start
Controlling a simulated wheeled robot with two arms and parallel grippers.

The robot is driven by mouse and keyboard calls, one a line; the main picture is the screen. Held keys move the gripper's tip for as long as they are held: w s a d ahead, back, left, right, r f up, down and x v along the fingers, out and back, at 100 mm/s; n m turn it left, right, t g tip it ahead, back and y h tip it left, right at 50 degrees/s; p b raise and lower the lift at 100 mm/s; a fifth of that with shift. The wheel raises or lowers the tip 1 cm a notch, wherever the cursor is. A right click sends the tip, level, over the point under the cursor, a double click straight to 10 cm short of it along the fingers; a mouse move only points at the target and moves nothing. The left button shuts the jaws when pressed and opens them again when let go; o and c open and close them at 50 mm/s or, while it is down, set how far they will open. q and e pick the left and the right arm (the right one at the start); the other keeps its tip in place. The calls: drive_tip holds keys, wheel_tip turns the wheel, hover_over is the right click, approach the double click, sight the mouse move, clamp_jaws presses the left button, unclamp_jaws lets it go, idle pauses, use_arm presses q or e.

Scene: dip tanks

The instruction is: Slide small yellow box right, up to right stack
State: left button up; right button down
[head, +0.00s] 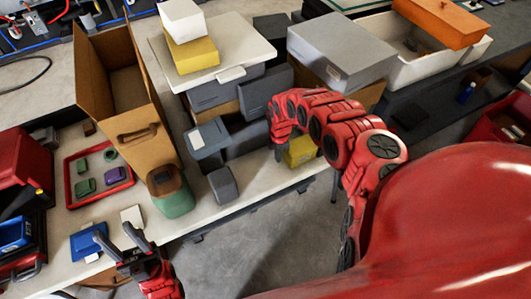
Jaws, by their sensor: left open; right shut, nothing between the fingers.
end
- **To be done**
Copy only the lines running from the one that holds "[head, +0.00s]" through the last line of the data, and include both of those lines. Do not copy any pictures.

- **The completed task**
[head, +0.00s] 
Jaws, by their sensor: left open; right shut, nothing between the fingers.

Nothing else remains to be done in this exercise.